Santa Fe welcomes two new faces into City Hall this week in Santa Fe's first fall City Council election. Unofficial vote totals reported late Tuesday indicate Michael J Garcia is the new city councilor for District 2, and Jamie Cassutt-Sanchez will represent District 4.

Jamie Cassutt-Sanchez and her husband , Bobby, at left, wait at the Santa Fe County Administration building with Michael Garcia and his wife, Elisha, for results that didn’t come until after 10 pm.
Jamie Cassutt-Sanchez and her husband , Bobby, at left, wait at the Santa Fe County Administration building with Michael Garcia and his wife, Elisha, for results that didn’t come until after 10 pm. | Katherine Lewin

Garcia replaces Peter Ives and Cassutt-Sanchez will take the seat occupied by Michael Harris. Neither incumbents sought new terms on the council.

If it feels like city elections snuck up too soon this time around, that's because the last time new members were voted onto the council was just a year and a half ago. Lawmakers decided to move the city election to November to increase voter turnout, but candidates expressed concerns early in the race that some voters might not be prepared for the early election, either.

While Tuesday's ballots also featured contests in the rural areas of the county, just over 9,000 people voted for unopposed Municipal Judge Virginia Vigil, the only citywide candidate, according to early unofficial results. That's about 16% of the city's roughly 58,850 registered voters.

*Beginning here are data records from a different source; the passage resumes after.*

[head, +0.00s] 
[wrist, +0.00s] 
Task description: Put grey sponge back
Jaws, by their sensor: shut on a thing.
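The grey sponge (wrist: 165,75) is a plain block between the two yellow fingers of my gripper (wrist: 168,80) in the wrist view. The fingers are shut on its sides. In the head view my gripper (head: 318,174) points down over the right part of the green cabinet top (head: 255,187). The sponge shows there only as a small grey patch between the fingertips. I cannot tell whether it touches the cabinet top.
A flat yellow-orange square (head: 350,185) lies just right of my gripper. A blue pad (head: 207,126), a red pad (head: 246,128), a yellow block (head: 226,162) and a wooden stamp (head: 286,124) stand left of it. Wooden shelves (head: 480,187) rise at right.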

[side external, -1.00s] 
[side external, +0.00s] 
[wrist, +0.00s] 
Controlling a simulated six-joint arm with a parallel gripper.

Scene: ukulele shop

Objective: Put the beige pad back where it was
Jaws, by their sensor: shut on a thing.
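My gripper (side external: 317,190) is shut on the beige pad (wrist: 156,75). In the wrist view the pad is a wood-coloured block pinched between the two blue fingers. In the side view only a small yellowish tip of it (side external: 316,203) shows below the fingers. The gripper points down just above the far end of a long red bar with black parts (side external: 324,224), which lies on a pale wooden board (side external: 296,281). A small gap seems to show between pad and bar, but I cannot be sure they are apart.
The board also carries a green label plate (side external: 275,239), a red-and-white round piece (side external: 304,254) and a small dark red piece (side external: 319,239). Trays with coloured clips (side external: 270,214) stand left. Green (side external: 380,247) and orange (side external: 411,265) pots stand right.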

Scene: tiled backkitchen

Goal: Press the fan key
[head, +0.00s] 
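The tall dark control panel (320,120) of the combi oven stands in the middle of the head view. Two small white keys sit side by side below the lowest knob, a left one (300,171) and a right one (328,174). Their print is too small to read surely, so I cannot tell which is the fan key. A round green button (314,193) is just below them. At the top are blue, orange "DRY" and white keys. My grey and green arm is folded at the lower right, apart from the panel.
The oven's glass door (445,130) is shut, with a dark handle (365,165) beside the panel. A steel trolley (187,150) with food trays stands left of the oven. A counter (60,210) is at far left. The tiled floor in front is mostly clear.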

By Monday afternoon, reports indicated voters had cast 5,681 early voting ballots in the county. For comparison, 7,055 people voted early in the March 2018 municipal election. The total number of votes cast in 2018 was 20,670.

This year's contests felt sleepy for the most part—until journalists unearthed allegations of domestic violence against both men in the District 4 race. It's not clear whether that paved the way for the convincing margin for Cassutt-Sanchez, but she collected enough votes to negate the need for ranked-choice voting.

Voters trickled in and out of polling places all day as the candidates waited for the results. The county fairgrounds on Rodeo Road seemed to be among the busiest polling stations, with a line of cars entering and leaving the parking lot from morning till late afternoon.

It was also the top spot for council candidates to set up camp chairs and wave to voters in the hopes of making one final impression on those who still might be questioning how to cast their ballots.

District 4 candidate Xavier Anderson sat outside his truck under a sun umbrella wearing a cap with the firefighter union logo for most of the day. The union had endorsed him in the race.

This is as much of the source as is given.